>> start Data extract

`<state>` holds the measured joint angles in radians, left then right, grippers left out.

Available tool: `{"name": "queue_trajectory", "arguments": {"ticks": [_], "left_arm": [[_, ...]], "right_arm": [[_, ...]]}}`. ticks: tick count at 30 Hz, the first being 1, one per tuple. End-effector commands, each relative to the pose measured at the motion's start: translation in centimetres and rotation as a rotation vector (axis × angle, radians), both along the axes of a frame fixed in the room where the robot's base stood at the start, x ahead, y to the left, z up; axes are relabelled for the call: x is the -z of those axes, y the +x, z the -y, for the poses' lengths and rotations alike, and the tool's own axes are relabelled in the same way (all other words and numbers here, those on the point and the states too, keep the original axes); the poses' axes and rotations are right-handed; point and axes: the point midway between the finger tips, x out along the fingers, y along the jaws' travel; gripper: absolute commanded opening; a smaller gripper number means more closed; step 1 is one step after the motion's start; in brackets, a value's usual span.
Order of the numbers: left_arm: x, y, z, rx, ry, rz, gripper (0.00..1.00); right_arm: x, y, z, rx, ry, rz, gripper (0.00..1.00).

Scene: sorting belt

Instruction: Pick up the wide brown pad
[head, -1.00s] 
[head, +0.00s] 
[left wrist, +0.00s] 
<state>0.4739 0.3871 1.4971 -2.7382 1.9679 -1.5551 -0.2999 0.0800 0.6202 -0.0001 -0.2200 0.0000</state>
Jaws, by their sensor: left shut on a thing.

>> end Data extract
>> start Data extract

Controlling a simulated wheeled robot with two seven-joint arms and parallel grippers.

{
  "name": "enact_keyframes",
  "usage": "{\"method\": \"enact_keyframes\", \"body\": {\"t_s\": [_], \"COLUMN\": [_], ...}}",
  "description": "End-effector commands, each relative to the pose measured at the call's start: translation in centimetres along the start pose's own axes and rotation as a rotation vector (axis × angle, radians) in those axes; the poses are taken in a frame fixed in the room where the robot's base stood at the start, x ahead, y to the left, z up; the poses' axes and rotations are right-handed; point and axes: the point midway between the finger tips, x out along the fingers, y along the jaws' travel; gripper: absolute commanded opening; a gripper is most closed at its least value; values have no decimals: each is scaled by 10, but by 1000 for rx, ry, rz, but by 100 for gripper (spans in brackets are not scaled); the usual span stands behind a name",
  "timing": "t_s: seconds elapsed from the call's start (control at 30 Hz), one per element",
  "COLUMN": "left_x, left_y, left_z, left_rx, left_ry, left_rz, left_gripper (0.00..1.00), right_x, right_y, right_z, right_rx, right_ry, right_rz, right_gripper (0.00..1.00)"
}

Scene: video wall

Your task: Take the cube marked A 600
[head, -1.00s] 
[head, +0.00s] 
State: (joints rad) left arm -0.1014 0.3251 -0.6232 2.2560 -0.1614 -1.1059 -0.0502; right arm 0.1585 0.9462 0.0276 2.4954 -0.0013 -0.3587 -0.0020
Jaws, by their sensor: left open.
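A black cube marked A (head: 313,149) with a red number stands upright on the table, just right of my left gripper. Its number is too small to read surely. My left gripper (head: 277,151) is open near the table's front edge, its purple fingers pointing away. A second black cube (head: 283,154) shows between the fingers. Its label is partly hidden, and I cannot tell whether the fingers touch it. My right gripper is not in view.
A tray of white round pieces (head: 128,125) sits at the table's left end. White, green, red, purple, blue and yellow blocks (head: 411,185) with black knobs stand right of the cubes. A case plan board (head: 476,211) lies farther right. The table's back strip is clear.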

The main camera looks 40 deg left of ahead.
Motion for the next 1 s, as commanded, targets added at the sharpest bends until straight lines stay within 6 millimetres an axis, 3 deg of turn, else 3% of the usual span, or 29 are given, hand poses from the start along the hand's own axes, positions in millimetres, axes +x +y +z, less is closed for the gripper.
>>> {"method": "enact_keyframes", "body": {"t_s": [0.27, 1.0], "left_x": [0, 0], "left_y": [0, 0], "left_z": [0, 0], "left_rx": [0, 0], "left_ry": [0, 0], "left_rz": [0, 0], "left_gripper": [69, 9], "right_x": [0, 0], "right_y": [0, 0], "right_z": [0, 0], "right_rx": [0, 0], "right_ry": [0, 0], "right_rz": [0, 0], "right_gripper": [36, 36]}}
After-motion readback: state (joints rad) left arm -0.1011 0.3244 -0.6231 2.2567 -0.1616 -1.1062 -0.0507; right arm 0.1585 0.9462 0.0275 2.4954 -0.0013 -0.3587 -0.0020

>> end Data extract

In the records above, how many lines include the string "from"? Answer with only the number.

- **Finished answer**:
2